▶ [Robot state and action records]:
* BEGIN *

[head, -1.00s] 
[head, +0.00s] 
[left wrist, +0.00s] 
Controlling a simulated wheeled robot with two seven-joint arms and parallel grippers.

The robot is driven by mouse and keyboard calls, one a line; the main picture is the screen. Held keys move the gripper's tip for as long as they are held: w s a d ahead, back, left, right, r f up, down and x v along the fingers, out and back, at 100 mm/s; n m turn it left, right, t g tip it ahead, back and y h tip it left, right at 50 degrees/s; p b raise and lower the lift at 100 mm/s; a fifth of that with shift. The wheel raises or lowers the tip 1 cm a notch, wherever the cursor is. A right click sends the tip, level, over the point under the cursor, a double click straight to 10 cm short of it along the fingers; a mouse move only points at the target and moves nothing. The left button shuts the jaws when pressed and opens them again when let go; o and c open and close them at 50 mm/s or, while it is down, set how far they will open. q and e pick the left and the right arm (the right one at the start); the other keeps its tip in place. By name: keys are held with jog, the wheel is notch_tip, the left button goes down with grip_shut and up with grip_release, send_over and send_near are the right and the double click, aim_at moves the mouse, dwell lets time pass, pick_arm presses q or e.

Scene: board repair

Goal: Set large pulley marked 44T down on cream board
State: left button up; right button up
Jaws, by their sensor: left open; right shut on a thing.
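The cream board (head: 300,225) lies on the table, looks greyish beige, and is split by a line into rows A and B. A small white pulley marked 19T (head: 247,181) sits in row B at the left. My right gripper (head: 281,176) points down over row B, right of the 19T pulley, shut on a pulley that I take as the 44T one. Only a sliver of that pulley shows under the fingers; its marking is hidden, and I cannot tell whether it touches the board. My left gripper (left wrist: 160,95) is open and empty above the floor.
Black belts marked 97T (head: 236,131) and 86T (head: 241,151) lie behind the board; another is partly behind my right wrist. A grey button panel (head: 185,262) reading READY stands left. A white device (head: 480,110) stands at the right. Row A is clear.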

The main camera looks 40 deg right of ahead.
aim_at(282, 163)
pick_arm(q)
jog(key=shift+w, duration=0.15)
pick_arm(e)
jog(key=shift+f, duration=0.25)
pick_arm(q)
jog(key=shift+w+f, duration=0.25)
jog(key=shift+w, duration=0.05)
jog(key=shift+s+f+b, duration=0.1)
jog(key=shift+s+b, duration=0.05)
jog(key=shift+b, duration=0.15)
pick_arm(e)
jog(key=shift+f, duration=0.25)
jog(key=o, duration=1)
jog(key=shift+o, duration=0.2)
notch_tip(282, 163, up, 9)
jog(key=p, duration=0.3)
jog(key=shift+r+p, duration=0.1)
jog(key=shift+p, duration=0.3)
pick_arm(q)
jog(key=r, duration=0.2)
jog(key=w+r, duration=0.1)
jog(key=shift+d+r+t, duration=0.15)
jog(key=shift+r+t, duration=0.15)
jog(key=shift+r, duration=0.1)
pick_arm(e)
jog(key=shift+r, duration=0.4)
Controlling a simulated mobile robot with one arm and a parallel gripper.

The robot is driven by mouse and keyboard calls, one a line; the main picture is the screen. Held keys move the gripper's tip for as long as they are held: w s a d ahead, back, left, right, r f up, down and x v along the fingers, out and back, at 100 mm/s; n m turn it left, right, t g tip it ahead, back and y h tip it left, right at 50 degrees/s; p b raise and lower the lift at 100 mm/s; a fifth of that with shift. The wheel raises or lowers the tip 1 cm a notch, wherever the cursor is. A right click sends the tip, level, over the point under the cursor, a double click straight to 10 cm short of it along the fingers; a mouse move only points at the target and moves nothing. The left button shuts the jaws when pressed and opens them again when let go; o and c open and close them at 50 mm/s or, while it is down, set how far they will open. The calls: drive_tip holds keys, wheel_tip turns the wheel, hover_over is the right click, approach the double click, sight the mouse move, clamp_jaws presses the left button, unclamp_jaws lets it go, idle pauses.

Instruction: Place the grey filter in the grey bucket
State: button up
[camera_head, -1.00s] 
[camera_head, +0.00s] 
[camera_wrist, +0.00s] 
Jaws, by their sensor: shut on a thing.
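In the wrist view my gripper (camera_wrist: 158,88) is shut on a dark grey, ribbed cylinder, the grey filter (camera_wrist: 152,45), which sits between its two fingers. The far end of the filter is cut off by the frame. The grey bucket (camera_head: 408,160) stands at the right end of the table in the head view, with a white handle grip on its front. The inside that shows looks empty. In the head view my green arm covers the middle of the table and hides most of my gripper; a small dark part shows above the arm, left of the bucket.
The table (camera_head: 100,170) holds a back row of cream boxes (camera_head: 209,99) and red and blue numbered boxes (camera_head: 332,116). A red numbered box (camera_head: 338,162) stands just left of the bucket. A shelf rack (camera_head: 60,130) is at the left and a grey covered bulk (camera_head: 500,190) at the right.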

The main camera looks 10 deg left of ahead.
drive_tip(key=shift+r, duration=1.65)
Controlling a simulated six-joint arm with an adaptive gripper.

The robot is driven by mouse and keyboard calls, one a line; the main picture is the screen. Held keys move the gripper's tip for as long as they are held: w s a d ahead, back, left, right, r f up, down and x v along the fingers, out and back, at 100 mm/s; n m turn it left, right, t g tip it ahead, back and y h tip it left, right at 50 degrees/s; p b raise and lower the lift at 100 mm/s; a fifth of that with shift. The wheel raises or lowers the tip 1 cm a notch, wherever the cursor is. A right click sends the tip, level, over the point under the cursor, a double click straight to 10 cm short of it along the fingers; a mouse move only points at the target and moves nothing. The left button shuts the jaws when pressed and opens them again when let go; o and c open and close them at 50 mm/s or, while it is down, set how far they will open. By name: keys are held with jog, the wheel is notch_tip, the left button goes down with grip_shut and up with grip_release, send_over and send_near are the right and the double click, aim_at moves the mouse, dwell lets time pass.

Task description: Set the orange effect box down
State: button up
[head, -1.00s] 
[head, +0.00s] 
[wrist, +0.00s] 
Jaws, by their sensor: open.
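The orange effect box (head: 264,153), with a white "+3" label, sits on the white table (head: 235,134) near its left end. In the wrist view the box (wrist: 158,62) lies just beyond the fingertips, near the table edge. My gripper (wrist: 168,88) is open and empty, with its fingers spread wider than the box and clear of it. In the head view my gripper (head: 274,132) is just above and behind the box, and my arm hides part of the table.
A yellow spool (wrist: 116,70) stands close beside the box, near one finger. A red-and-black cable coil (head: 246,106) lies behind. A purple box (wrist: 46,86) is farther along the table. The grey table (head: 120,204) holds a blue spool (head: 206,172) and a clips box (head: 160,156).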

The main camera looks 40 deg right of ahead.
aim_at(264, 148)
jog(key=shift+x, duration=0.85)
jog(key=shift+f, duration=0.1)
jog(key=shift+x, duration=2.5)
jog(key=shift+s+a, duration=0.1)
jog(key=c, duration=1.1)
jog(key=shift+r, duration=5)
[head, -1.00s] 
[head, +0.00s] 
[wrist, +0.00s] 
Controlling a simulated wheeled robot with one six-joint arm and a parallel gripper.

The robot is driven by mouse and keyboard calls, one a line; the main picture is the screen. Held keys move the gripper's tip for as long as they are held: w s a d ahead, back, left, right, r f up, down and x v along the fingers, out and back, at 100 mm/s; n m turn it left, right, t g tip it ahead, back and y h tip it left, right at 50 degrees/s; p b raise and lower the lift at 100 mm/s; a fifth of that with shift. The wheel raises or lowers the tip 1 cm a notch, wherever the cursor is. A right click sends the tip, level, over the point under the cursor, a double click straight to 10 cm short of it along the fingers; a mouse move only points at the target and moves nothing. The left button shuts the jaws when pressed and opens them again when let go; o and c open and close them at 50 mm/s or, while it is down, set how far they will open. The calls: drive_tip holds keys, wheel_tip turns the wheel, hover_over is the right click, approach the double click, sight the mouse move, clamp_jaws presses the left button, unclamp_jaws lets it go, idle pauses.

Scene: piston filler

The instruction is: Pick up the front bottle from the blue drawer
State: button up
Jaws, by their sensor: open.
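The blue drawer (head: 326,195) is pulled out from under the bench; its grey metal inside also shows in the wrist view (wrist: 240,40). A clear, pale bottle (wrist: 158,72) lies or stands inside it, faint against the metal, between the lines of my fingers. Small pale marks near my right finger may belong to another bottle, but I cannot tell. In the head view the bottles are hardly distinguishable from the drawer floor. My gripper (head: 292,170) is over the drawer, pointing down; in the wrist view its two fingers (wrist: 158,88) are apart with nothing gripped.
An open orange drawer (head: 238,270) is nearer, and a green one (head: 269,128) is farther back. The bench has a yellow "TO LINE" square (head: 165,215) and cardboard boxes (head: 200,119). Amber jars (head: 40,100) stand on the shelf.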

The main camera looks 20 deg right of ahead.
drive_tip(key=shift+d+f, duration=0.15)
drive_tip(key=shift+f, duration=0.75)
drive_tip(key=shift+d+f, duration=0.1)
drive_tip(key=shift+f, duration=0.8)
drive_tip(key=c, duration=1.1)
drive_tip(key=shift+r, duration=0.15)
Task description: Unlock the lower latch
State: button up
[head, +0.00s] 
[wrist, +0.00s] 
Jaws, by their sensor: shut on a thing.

* END *

▶ [SHORT PROBLEM]:
Repeat only the lines above, from the first line of the entries through the line that contains "Controlling a simulated wheeled robot with two", including both ends.

▶ [THE SOLUTION]:
[head, -1.00s] 
[head, +0.00s] 
[left wrist, +0.00s] 
Controlling a simulated wheeled robot with two seven-joint arms and parallel grippers.

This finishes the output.